WHAT IS EXPECTED
Of the lines listed below, return exactly those that run from the line containing "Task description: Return" through the line containing "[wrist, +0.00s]", both included.

##########

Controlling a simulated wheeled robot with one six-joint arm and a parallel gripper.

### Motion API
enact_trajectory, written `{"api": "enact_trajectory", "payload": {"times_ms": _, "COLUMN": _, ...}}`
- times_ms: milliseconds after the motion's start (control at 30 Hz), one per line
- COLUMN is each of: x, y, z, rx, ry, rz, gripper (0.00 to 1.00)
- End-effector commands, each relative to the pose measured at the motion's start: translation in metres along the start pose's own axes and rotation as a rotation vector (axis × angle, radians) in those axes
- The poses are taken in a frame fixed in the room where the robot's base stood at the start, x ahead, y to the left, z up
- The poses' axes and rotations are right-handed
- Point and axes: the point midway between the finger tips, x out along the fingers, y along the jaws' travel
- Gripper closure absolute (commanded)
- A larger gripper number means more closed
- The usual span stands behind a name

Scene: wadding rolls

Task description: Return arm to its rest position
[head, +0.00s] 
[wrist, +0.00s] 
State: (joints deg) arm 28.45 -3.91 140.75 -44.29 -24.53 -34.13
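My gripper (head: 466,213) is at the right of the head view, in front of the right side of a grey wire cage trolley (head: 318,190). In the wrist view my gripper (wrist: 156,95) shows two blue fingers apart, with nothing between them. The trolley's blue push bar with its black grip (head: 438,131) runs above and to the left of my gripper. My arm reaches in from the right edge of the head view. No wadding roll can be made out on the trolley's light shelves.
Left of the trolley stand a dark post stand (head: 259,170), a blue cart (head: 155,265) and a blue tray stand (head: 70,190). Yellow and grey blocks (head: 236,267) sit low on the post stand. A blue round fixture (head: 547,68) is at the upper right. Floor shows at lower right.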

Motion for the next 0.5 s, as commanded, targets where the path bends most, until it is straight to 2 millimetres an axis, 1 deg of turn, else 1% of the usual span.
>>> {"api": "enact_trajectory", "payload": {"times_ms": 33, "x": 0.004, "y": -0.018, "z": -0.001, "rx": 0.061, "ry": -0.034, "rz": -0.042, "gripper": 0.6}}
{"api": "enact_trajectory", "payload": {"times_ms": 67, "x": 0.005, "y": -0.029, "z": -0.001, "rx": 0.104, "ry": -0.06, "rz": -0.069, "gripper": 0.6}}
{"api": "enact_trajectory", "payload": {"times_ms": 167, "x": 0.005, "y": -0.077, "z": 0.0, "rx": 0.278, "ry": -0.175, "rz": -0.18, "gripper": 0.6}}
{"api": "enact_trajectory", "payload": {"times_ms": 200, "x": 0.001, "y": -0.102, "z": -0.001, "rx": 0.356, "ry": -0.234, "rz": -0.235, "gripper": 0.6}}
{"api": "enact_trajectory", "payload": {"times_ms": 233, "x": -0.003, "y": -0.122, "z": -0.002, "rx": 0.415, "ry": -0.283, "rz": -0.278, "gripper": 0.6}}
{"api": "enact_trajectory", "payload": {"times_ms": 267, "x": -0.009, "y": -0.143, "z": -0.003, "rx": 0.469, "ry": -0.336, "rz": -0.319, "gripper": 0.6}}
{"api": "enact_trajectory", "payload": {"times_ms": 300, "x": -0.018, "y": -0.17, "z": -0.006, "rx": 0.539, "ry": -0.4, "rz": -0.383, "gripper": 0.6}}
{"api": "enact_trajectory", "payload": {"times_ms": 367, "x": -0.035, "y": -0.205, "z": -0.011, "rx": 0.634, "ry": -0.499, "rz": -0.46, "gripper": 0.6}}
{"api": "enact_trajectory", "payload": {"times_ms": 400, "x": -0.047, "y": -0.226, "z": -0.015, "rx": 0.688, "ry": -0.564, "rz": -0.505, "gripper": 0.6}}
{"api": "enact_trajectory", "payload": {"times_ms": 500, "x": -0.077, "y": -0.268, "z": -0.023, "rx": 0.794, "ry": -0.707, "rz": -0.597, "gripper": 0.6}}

##########

EXERCISE OUTPUT
Task description: Return arm to its rest position
[head, +0.00s] 
[wrist, +0.00s] 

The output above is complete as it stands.